Et c’était sur les traces de ce Nelli là, poète et poéticien, que Ravier, dans ce même numéro d’Oc, commençait à marcher : à ses réflexions sur Arma de vertat, il joignait un bref ensemble poétique (deux pièces, sous l’intitulé « A la terra noviala », plus une, « Quan tornes ») qui allait prendre place peu de temps après dans Paraulas entà tròç de prima.
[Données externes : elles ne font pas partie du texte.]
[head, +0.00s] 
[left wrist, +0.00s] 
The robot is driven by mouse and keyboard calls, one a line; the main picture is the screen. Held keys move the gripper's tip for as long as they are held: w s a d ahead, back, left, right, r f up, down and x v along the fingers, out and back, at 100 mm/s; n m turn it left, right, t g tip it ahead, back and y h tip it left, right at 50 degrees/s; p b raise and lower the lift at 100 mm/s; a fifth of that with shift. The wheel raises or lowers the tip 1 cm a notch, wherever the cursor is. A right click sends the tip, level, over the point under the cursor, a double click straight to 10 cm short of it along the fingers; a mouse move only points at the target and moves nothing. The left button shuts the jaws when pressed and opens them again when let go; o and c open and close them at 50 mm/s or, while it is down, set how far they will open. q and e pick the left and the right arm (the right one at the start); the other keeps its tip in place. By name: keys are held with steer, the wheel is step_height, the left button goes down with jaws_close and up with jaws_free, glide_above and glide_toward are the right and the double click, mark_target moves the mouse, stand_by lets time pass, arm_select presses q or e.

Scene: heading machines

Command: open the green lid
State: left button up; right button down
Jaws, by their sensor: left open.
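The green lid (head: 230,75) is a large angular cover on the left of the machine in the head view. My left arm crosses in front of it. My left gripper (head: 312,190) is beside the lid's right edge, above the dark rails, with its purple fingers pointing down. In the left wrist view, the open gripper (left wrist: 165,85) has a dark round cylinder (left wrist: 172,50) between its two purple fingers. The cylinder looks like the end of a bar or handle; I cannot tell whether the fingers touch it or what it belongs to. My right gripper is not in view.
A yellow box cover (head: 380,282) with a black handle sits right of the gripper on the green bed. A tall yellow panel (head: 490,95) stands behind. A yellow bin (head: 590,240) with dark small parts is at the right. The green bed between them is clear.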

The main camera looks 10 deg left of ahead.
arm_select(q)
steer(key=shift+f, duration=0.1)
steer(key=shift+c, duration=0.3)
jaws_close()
Paraulas entà tròç de prima est précédé par une préface en prose d’une page, dépourvue de titre, datée de « Labatut-Rivière, 6 avril 195314 ». Ce texte, comme c’est souvent le cas, a dû être rédigé alors même que le recueil entier, ou en tout cas sa quasi-totalité, étaient déjà composés : « Qu’aurí volut dens aqueth libret » [J’aurais voulu dans ce petit livre]… Il s’agit en effet, d’une sorte de bilan, d’un regard jeté par-dessus l’épaule du poète, comme on se penche sur un temps déjà écoulé mais dont l’écrit, et singulièrement l’écriture, au sens prégnant du mot, ont conservé vives, et plus encore magnifié, les émotions et les sensations. On découvre dans cet exercice de dédoublement le Ravier poète et commentateur, de l’intérieur, des poètes. En quelques paragraphes, dans un langage qui prolonge, au cours de cet exercice d’explicitation, celui des poèmes eux-mêmes sans en rien le trahir, Ravier développe ce qu’est pour lui le poème, vécu puis écrit, un « débris » (tròç) là où le poète cherche le permanent (on cerca lo permanent), « deu dia a la nueit, d’ua sason a l’auta, shens poder tornar en darrèr » [du jour à la nuit, d’une saison à l’autre, sans pouvoir revenir sur ses pas]. La fin de ce beau texte propose une réflexion sur le choix du gascon-langage pour recueillir ces débris : à la fois langue de l’intimité, et aussi langage qualifié par certains de « mâle » et de « direct » (en gascon sancèr), toutes qualités qui permettent d’« exprimer tout ce que contient l’âme d’un homme: pensées et sentiments » (tot çò que j’a diguens l’amna d’un òme, pensadas e sentiments).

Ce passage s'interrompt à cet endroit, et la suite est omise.